Wednesday, March 12, 2008

Why spam wins

Spammers have the best QA job in the universe: unlimited variations until you hit a win. It's not about being perfect, it's about not being blocked. And it's not like you need fantastic results. Just look at the latest spam that beat GMail today. And GMail is probably the best spam-blocker there is.


www SuggestionDeal com It is [Unknown Tag *$$thetime* Please Fix] [Unknown Tag *$$rest* Please Fix]
Just [Unknown Tag *$$come* Please Fix] And [Unknown Tag *$$most* Please Fix] [Unknown Tag *$$girl* Please Fix] can [Unknown Tag *$$give* Please Fix]
When you see [Unknown Tag *$$magic* Please Fix] Show Without paying any penny

marveling ophthalmia namability
oilway folklore kebabs ephyra amaretto
vitellose expressively alkalizate synodontoid juniorship
bopyridian horsedom fervor drips

Yes, there's nothing to really click on, and it really is mostly nonsense, notice how the spammer just has to hit a suggestion of a real link.
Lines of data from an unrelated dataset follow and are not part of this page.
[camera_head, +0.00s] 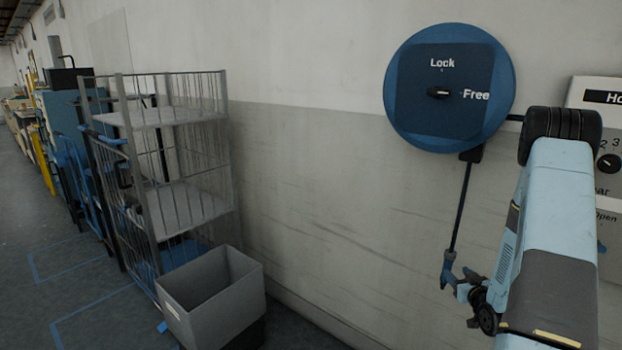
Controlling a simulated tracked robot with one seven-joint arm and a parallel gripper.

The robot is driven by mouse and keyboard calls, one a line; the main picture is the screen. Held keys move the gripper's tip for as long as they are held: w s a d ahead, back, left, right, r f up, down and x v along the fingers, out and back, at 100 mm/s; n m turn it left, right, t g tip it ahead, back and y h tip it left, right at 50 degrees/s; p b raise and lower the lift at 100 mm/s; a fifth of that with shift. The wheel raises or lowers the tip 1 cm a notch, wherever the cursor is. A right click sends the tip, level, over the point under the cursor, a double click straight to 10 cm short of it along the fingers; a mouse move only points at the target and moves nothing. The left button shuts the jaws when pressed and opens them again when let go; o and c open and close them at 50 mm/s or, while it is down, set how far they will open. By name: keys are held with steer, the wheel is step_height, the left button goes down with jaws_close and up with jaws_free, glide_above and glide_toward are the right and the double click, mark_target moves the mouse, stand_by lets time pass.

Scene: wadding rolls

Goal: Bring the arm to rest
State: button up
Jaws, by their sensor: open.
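My light-blue arm rises at the right of the head view, with a black joint at its top. My gripper (467,307) is low at the right, partly hidden behind the arm. Its jaws are open, with nothing seen between them. A dark rod (462,210) hangs below a round blue wall disc (398,110) and ends in a blue handle-like piece (448,268). This piece is just left of and above my gripper. I cannot tell whether they touch. The disc is marked Lock and Free, and its black knob (439,92) points toward Free.
White control panels (597,93) on the wall stand close to my arm at the far right, partly hidden by it. A grey open bin (225,305) and a wire-shelf cart (180,212) stand left. The wall (320,200) between cart and disc is clear.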

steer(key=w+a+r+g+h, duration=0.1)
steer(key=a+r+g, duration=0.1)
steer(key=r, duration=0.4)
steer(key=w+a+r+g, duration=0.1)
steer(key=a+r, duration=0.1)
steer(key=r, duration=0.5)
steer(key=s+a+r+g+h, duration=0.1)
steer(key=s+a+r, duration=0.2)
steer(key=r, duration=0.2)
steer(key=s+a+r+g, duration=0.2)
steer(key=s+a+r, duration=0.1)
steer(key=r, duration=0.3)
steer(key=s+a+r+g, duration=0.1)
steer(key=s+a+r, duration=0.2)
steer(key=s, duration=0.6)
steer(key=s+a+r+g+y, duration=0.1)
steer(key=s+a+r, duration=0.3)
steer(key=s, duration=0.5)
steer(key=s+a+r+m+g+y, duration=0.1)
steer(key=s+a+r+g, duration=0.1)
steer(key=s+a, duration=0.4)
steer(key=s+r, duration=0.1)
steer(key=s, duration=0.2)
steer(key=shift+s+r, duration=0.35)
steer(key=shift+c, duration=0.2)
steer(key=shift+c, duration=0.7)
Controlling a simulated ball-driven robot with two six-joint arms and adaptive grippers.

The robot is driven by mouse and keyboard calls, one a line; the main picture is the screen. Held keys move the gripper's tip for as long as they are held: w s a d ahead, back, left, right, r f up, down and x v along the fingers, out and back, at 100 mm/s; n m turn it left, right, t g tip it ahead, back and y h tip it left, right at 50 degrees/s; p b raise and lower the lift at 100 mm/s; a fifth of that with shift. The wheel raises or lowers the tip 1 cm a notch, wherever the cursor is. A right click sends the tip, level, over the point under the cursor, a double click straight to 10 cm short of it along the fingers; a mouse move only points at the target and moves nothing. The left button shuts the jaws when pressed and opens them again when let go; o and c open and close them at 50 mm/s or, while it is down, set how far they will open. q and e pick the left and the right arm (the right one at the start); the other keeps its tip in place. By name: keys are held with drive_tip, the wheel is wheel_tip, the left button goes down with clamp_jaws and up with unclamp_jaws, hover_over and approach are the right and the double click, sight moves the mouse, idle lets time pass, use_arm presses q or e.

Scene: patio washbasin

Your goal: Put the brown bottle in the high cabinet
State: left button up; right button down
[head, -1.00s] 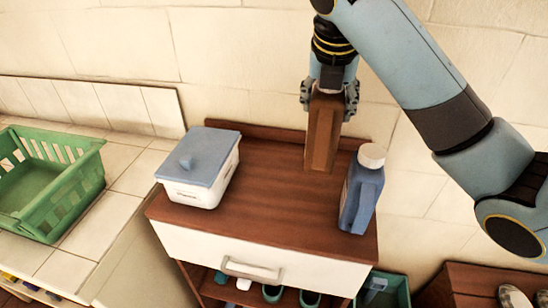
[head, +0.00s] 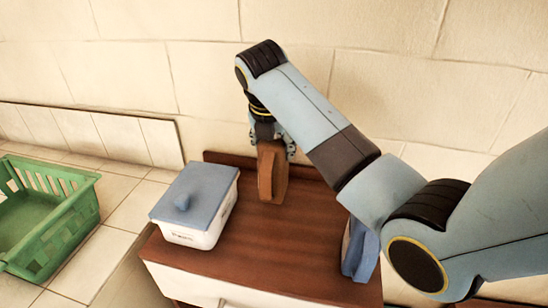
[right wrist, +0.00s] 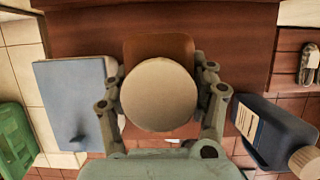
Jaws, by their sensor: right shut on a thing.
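The brown bottle (head: 266,180) is upright in my right gripper (head: 271,146), above the dark wooden top of the low drawer cabinet (head: 254,228). In the right wrist view its round pale cap (right wrist: 160,97) faces the camera and part of its brown body (right wrist: 158,46) shows beyond the cap. The two fingers of my right gripper (right wrist: 160,72) are closed on either side of the bottle. I cannot tell whether its base touches the wood. My left gripper is not in view. No high cabinet can be made out in these frames.
A white tub with a blue lid (head: 197,203) stands left of the brown bottle. A blue bottle (head: 359,251) stands to the right, partly hidden by my right arm. A green basket (head: 45,222) sits on the tiled counter at the left. The tiled wall is close behind.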

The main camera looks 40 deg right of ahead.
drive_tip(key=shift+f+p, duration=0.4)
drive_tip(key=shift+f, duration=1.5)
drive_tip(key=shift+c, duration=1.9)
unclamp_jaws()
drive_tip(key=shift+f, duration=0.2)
Otherwise, it's just nonsense. There's something beautiful in this. I think it's the fact that they are using machines for brute force duplication, but, the strength is still in our power to bridge gaps automatically.

To me, there is a design lesson here: let the machine do what it does best, and let people bridge the right gaps. Things will happen — you don't always have to force people to see everything.